Wednesday, December 02, 2009

Scooby-Doo Sample Page

This is a sample page I drew earlier this year to tryout for DC's Scooby-Doo work.

Saturday, June 14, 2008

No Evil part 2

This is a big one. It took so long to get this next post that I decided to post all the designs from the League of Evil spots. Below, Klekthos, who was pretty much figured out during the pitch phase. The ad agency came to us with rough sketches, and Klekthos was one of the few that was close to being designs from the start.
Same with this character below, Midnight Queen. Just a few design samples to get her finalized.

The henchman I pretty much tried to make them look like Moltar, but the agency was too worried about infringing on the Toth designs, so it got changed slightly.

Magmor had a few rounds but the biggest trouble was locking down the color and the cracks in the skin. He's supposed to look hotter on the inside.

Below, the Roach, another character that was pretty much designed by the agency with their rough sketches. I just tied it down and put it in the correct proportions.

Now, Neurosis to quite a few rounds of designs to get correct. My favorite is design C on page 3. Nice clean lines. Definitely closer to the original Toth inspiration, but the last few characters really deviated from the Toth/Superfriends world, IMO.

Sharak was a cool character. Again, my favorite design was from the pitch. I didn't think it needed to get any more complicated than that. But the writers really had something in mind so we eventually moved away from these vertical shark designs towards a horizontal shark.

Next, David 4000. It changed quite a bit.

And finally, Zzzat. It went from very stylized electricity to something more simple, which I was happy with since it's closer to what they would've done on Superfriends.

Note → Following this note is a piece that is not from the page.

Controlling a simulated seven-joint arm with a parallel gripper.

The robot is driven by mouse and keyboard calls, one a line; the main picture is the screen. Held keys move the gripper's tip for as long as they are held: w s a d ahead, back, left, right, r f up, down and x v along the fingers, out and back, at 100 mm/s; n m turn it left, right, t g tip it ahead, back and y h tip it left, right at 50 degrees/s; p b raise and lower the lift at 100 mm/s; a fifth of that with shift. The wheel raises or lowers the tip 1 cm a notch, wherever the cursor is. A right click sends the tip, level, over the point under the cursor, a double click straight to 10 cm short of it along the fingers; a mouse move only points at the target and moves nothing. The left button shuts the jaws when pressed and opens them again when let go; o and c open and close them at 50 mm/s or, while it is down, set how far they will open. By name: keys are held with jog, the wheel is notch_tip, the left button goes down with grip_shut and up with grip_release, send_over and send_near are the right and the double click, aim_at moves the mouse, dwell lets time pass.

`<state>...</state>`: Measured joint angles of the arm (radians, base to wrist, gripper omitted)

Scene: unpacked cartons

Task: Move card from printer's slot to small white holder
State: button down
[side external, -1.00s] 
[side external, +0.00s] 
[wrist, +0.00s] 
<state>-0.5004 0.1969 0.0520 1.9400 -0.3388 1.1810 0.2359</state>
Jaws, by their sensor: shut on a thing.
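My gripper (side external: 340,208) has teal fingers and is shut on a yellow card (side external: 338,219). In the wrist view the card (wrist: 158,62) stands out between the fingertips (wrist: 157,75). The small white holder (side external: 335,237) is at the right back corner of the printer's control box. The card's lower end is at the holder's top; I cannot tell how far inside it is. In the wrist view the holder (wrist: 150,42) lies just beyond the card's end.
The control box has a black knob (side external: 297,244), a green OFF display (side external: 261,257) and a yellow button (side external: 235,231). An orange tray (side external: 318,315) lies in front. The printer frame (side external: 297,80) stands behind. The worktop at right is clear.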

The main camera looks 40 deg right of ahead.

OK. That's all for now. Next post will be all the designs created for the one Scooby-Doo parody.

Sunday, April 27, 2008

No Evil - Dr. Triclops

Continuing my walk through of the design process as Art Director for Net10's "No Evil" ad campaign, here we have Dr. Triclops, despot of the League of Evil.
Dr. T's design was mostly figured out during the pitch phase of the project (see last post). I was mainly inspired, of course, by the original Lex Luthor design from the beloved Superfriends. Years ago, my animator friends and I always hated this model sheet because if you take a moment to look at it, Lex looks like a different guy from pose to pose. However, when I look at it now I see the sort of ham-fisted drawing style that I know and love and see it for what it is: representational art. When you're a kid, there's no mistaking it for Lex, even if on the left he looks like Daddy Warbucks and on the right he looks more like Maggott from the Dirty Dozen.

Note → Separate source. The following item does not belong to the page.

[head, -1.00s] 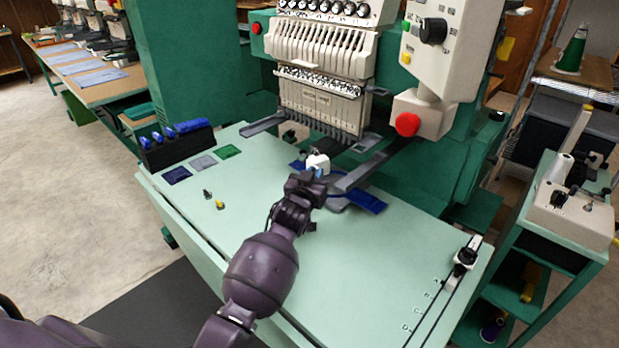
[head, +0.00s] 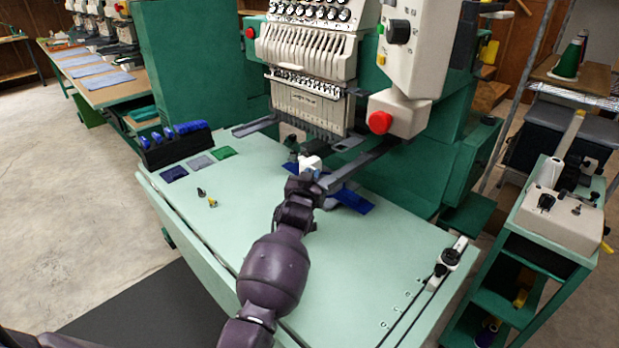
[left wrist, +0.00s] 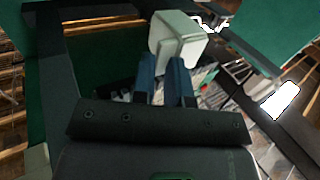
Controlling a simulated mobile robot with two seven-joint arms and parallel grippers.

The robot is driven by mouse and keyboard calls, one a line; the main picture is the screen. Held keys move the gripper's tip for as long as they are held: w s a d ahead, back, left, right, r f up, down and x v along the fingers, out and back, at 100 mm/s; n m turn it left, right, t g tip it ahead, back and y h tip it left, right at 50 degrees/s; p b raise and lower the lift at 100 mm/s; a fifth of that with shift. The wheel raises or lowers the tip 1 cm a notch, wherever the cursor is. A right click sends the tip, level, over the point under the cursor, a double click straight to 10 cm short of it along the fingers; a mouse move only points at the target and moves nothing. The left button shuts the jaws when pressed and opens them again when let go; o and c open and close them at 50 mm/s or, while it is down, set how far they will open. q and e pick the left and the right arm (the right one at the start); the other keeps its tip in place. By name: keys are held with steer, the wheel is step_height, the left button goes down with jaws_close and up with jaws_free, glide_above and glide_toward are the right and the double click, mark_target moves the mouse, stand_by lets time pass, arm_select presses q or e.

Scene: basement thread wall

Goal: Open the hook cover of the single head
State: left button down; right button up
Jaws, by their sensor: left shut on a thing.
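The white hook cover (head: 308,161) shows as a small white block below the needle head of the embroidery machine, near the inner end of a grey arm. My left gripper (head: 312,174) reaches it from the front. In the left wrist view, the white cover (left wrist: 178,35) stands just beyond the two blue fingertips (left wrist: 164,72), which close on its near part. The fingers hide where they grip and the cover's lower part. I cannot tell how far the cover is swung open. My right gripper is not in view.
The needle head (head: 308,100) hangs just behind and above the cover. The grey arm (head: 358,167) and blue cloth (head: 352,200) lie close on the right. Small parts (head: 207,198) lie on the left of the pale green table (head: 375,255); its front is mostly clear.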

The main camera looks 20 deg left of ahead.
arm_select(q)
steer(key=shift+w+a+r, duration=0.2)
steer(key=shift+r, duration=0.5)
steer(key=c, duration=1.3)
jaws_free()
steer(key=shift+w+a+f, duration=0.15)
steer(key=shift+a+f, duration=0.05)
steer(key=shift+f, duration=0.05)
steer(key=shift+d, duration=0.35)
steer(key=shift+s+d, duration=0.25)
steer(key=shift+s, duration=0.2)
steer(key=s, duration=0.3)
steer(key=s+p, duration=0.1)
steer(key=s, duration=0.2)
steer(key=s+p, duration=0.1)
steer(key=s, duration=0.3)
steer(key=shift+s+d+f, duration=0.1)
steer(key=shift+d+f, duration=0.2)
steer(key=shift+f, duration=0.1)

So the crew at Droga wanted to make sure that we didn't go too close to any of the established designs. Even though I'm pretty sure you can't copyright bald-muscular-white-guy, they insisted on exploring various facial details.

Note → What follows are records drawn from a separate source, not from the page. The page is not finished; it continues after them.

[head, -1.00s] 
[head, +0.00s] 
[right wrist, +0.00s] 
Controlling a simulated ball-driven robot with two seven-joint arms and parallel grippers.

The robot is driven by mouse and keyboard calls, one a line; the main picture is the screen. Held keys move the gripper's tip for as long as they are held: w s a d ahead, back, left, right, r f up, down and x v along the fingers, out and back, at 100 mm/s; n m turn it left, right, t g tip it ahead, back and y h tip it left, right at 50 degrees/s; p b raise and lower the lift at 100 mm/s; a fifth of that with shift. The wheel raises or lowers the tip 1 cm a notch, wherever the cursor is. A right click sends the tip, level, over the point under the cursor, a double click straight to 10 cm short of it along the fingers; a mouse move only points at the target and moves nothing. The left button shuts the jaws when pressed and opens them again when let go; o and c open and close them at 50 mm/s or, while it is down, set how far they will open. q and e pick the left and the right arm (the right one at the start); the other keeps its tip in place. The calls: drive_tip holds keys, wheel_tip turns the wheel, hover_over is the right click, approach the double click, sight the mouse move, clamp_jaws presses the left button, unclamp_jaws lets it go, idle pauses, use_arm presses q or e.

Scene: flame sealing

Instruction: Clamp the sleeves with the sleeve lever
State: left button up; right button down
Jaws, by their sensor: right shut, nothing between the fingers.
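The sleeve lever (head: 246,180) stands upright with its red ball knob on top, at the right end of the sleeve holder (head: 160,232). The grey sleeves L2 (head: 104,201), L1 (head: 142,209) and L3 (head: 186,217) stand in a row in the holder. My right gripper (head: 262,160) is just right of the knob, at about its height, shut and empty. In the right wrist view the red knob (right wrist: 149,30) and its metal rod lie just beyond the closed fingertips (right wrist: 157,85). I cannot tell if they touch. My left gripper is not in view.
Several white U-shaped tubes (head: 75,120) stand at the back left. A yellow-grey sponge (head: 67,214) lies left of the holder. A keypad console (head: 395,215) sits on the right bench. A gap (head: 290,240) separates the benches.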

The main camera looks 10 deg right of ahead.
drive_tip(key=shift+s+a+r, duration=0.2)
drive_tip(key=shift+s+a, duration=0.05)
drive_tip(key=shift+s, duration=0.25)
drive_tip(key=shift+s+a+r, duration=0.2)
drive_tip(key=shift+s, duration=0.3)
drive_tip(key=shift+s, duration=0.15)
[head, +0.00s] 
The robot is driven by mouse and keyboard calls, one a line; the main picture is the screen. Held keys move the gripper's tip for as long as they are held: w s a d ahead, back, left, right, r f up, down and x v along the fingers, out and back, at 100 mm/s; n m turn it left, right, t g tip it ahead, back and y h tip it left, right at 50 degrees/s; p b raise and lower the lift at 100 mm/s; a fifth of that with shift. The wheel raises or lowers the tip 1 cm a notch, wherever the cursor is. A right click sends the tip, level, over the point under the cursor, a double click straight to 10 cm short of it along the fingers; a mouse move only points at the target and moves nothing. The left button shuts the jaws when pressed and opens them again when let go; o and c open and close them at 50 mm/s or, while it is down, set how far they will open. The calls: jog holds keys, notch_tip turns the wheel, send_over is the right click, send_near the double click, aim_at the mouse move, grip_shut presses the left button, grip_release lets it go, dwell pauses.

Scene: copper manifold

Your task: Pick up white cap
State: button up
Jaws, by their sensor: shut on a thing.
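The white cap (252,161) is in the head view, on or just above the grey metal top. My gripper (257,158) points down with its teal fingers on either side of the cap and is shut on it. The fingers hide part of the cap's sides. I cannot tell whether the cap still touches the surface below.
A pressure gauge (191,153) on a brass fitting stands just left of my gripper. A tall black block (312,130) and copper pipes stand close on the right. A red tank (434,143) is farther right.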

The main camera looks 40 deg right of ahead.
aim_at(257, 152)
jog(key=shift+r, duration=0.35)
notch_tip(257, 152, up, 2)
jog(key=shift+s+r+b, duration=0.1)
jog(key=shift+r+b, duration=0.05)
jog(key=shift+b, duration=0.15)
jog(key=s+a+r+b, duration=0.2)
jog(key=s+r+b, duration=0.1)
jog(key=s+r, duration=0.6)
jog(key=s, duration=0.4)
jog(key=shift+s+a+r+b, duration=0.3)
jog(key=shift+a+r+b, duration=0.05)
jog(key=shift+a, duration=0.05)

Of course, I generally try to amuse myself during the process and push it as far as I can, while also knowing that they probably won't go for the more extreme ones. This also helps lead them back to a simpler design that sometimes a client won't want to choose right away because it's the first thing you did.
They were pretty much digging A from above right away and next they were wondering if the third eye needed an eyebrow:
Below is pretty much the final result. The client wanted to make sure the animators knew that the third eye was a functional eye, so I jotted a few notes. And this is about as far as I got with any well drawn model sheets. This was a part time position, and it was on top of VB designin' full time, but the real reason is due to the pace of the schedule. Although we wondered at the end if it would've paid off to concentrate on perfect model sheets and therefore cut down money spent on key-drawing revisions. It just didn't seem prudent to make model sheets for all the characters since this wasn't a real show.

I knew Lex would have a range of emotion, jotted down these roughs that never made it to inks where I would have fixed things I didn't like, and do the flip test, etc. Even though they are finished in ink, I still think of them as roughs because they don't have those extra steps, and it shows. It's fun to "tie down" with ink, though, and a good practice to get into.Same thing with the hands. I knew it would come up often with the human characters, and these are pretty much the kind of human cartoon hands I've been drawing for ten years, no doubt based on having animated Toth-style HB characters even back then.